Normal şartlar altında ilki bir yıl sonra olmak üzere Türkiye’de iki yıl içerisinde üç seçim yapılacak. Yerel, parlamento ve cumhurbaşkanlığı seçimleri…
Partiler arası ilişkilere, iktidardaki partinin tutumuna bakıldığında, seçimlerin erkene alınma ihtimali çok yüksek.
Esen seçim rüzgârı nedeniyle Türk partiler kadar Kürt partilerini de sarmalayan bir heyecan var.
Bu heyecan, yerini çoğu zaman bir tedirginliğe bıraksa da görülüyor. Çünkü hepsinin bir ön baraj sorunu var.
Hiçbiri seçimlere girebilme şatı olan 41 il ve 125 ilçede örgütlü değil. Bu nedenle siyasi partiler için bir sınav niteliği taşıyan seçimler bir heyecana neden olurken, seçimlere katılamayışları da var olan heyecanı tedirginliğe dönüştürüyor.
Buna rağmen Türk siyasi partilerini eleştirmek kadar, Kürt siyasi partilerini eleştirmek o kadar kolay değil.
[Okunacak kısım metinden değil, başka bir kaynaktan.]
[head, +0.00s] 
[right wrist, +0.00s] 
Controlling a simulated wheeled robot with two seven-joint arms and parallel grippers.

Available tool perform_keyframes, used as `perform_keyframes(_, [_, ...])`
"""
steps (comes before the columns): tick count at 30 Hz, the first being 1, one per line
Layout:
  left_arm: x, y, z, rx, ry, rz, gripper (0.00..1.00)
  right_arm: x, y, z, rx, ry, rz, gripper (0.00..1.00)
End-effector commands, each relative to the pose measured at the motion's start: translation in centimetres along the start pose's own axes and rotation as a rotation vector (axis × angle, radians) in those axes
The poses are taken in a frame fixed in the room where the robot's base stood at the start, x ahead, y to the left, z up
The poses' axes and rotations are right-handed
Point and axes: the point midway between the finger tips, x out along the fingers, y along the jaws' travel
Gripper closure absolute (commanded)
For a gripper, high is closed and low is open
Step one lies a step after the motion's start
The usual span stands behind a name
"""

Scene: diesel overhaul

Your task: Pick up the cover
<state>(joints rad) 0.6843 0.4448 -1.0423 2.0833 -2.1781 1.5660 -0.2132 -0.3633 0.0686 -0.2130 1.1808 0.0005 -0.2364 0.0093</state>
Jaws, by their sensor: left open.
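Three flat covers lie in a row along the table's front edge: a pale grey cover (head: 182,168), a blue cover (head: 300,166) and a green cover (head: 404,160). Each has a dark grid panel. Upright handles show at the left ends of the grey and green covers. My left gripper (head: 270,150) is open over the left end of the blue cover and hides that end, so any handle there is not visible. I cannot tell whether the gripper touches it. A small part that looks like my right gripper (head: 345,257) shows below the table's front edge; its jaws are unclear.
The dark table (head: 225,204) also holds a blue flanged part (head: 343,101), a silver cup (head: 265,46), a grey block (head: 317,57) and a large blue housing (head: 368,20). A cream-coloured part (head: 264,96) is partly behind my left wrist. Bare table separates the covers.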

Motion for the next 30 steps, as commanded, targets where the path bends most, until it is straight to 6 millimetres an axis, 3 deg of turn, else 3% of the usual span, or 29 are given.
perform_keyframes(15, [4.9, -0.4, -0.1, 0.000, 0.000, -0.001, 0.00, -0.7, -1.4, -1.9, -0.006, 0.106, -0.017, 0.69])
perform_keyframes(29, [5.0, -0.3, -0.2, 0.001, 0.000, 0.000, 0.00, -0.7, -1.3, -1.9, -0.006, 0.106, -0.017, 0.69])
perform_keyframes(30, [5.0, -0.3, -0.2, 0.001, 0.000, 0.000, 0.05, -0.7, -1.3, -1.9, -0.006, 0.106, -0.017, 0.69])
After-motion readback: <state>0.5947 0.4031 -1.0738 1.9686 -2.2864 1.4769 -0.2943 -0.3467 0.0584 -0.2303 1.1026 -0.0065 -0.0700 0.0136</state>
Çünkü Kürtler eleştiriyi hala bir küfür ya da hakaret kabul ediyor, yapılan önerileri de işlerine bir müdahale olarak değerlendiriyorlar.
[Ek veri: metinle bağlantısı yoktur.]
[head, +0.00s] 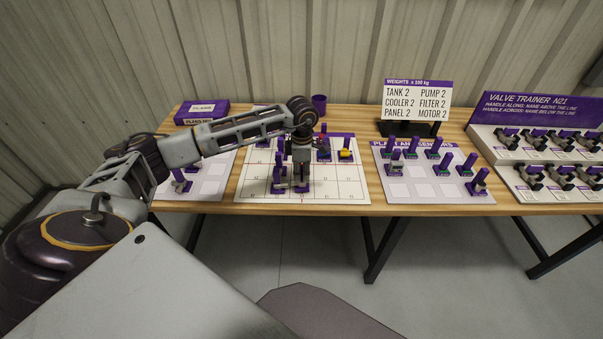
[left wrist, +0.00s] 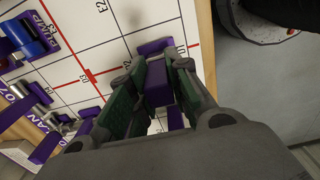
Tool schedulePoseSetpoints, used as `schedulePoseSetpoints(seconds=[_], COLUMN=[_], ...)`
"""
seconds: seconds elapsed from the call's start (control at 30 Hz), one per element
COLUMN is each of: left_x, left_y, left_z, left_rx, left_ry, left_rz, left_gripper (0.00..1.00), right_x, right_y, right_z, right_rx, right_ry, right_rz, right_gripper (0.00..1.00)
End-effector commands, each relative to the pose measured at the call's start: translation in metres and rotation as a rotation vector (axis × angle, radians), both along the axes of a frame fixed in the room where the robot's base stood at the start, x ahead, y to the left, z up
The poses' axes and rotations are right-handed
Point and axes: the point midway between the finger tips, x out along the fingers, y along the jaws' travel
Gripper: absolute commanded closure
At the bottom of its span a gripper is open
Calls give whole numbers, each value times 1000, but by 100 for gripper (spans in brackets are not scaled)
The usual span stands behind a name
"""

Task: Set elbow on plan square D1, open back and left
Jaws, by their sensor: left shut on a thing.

Bu nedenle ne zaman Kürt siyasi partileriyle ilgili bir yazı yazsam, çok sayıda tepki alıyorum.
Yazının eleştirel olmuş olması ya da kimi önerilerden ibaret olması da fark etmiyor.
Her iki durumda da birileri, hemen kılıç kuşanıyor ve ardından da beylik sözler dolaşıma giriyor.
Biri, “eleştireceğine gel bu işi sen yap” diyor ve okun ucunu gösteriyor.
Bir diğeri; “sen kimsin, ya da ne yapıyorsun, eleştirmekten başka” diyor ve başarısızlığının faturasını başkasına çıkarıyor.
Türklerde durum daha farklı ilerliyor, üstelik isim ve ilkelerinde özgürlük ve demokrasi yer almamasına rağmen.
Tek tek ya da ortak çıkarları neyi gerektiriyorsa ona göre hareket ediyorlar.
Kimileri kendi aralarında ittifak kuruyor, kimileri ilkeli birliktelikten bahsediyor.
Her iki kesimde de Kürtlerin yüzüne bakan, onları hesaba katan yok.
Aksine seçimlere girebilme hakkına sahip olan HDP’e her iki kesim de “vebalı” muamelesi yapıyor, ellerinden geldiğince ondan uzak durmaya ve rakiplerini ona doğru itmeye çalışıyorlar.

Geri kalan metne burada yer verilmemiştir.